O problema da política, como sabemos, não é a
legitimação desta ou daquela identidade como lugar de fala, mas
a possibilidade dos sujeitos e grupos fazerem escorregar seus
lugares de fala, podendo enunciar nas brechas em que eles deixam
de ser iguais a eles mesmos – seja este um “eles mesmos” que lhes
é imposto pelos preconceitos, seja pelo “eles mesmos” que os legitima.
A política é justamente esse escorregar, essa passagem do que
alguém diz que sou, ou que devo ser, para outra coisa, para outro
espaço ainda não mapeado. Nas reivindicações que o filme apresenta,
não há nada que não esteja dado na sociedade. Todos os poderes
sabem muito bem responder à injustiça como discurso: estamos trabalhando,
há cotas, mais vagas na universidade, a situação do pobre melhorou,
etc. Tudo isso é verdade, porém em nenhuma dessas formas de reivindicação
há ainda a irrupção de um modo subjetivo outro, de uma forma de
estar e ser no mundo que produza deslocamentos sensíveis, que
permita falar e sentir o que estava negado.
Nesse
sentido, o mais interessante dos episódios me parece o dirigido
por Cadu Barcellos, Deixa Voar. Não que ali haja uma real
diferença em relação à homogeneização que abarca todo o filme,
mas por que há um personagem singular. Trata-se de um garoto –
Flavio – que perde uma pipa e precisa ir para o outro lado da
favela para recuperá-la; o lado "dos alemão", dos inimigos.
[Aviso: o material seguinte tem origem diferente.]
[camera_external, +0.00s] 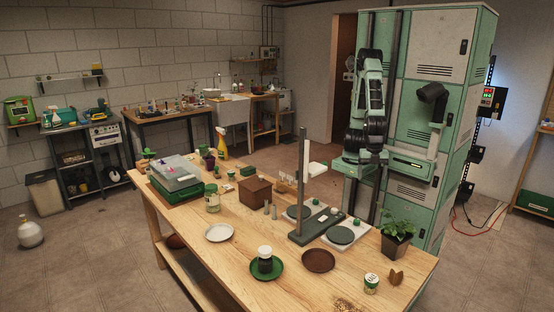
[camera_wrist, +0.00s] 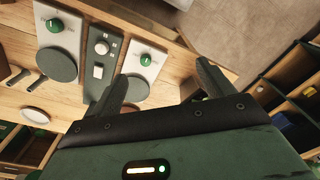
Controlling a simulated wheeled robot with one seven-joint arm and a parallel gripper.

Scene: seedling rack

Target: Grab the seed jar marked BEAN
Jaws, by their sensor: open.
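Several jars stand on the wooden table in the external view, their lettering too small to read, so I cannot tell which is marked BEAN. One pale jar with a green lid (camera_external: 212,198) stands at the left by the tray. A dark jar with a white lid (camera_external: 265,260) stands on a green saucer (camera_external: 279,273) near the front. A small green jar with a pale top (camera_external: 371,284) stands at the front right. My gripper (camera_wrist: 165,80) is open and empty in the wrist view, its dark fingers apart, over the table's far side. No jar is between the fingers.
A dark upright post (camera_external: 304,175) on a base stands mid-table, between two round plates on pale bases (camera_external: 342,235). A potted plant (camera_external: 397,238) is at the right. A brown bowl (camera_external: 318,261), white plate (camera_external: 219,232) and brown box (camera_external: 254,190) also occupy the table. The front left is clear.
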Flavio é talvez o mais político dos personagens deste novo 5x
Favela. Um pouco a contragosto, mas sem oferecer uma real resistência,
Flavio atravessa a ponte e segue como se aquele lugar lhe pertencesse,
como se estivesse acima de qualquer lei local que não o autoriza
estar ali. Ele segue não porque é corajoso ou porque decide enfrentar
o inimigo, segue apenas porque para ele o espaço parece mais fluido,
menos recortado do que realmente é; Flavio enfrenta o próprio
filme. Ao encontrar os pretensos inimigos, não esconde que vem
do outro lado. Sua ingenuidade é superior à estupidez.
Enquanto
os episódios pautados por carências são dependentes de personagens
ativos, heróicos, justos, Flavio não. Ele é antes um sujeito que
estranha aquele espaço e vivencia o estranhamento sem saber muito
para onde vai, porque vai. Neste episódio não há uma verdade da
favela que precisa ser ensinada à cidade; pelo contrário, é um
certo não-saber do personagem sobre qual é o seu “devido lugar”
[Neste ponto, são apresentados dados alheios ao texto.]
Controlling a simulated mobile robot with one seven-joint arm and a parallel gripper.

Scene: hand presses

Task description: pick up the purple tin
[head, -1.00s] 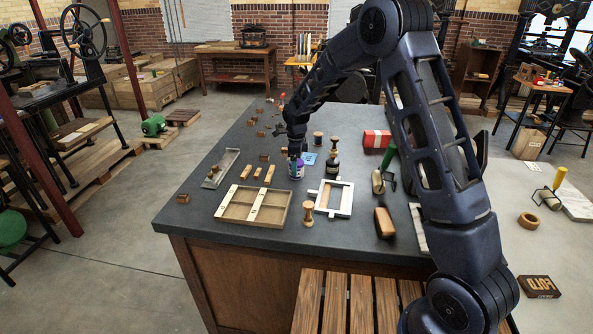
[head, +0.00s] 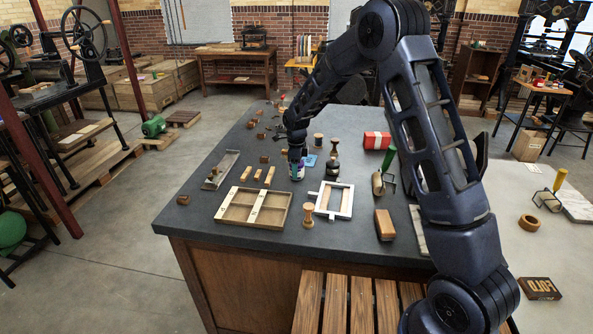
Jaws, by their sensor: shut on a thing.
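The purple tin (head: 297,172) stands on the dark worktop (head: 205,232), behind the wooden tray and left of the white frame. My gripper (head: 296,160) reaches down over it from above and is shut on it. The jaws cover the tin's upper part; only a lower piece with a pale label shows. I cannot tell whether the tin touches the worktop or is slightly above it.
A divided wooden tray (head: 285,212), a white frame (head: 335,199), a wooden spool (head: 308,216) and a dark stacked piece (head: 331,168) stand close by. A blue pad (head: 309,160) lies just behind. A red box (head: 377,140) is farther right.
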que faz com que ele vá ocupar um espaço que não é o seu – atravessar
a ponte e ir para o lado “dos alemão”. Ali se instaura a maior
ruptura com a favela como ordem de opressão, sem precisar sair
dela, sem nenhuma moral ou ensinamento, sem colocar o espectador
no lugar daquele que deve ouvir as lições do morro. Flavio não
faz a passagem da carência à bonança individual, como parece ser
o ideal da maioria dos personagens, mas uma passagem propriamente
política, maior do que sair de um lugar para se afirmar em outro,
mas a possibilidade de abandonar um lugar para estar em qualquer
outro. Para Flavio, a ponte não liga dois lugares, mas a favela
e o mundo. Ao cruzar a ponte, seu lugar no mundo não está mais
atrelado a nada, a nenhuma identidade, a nenhum “por nós mesmos”.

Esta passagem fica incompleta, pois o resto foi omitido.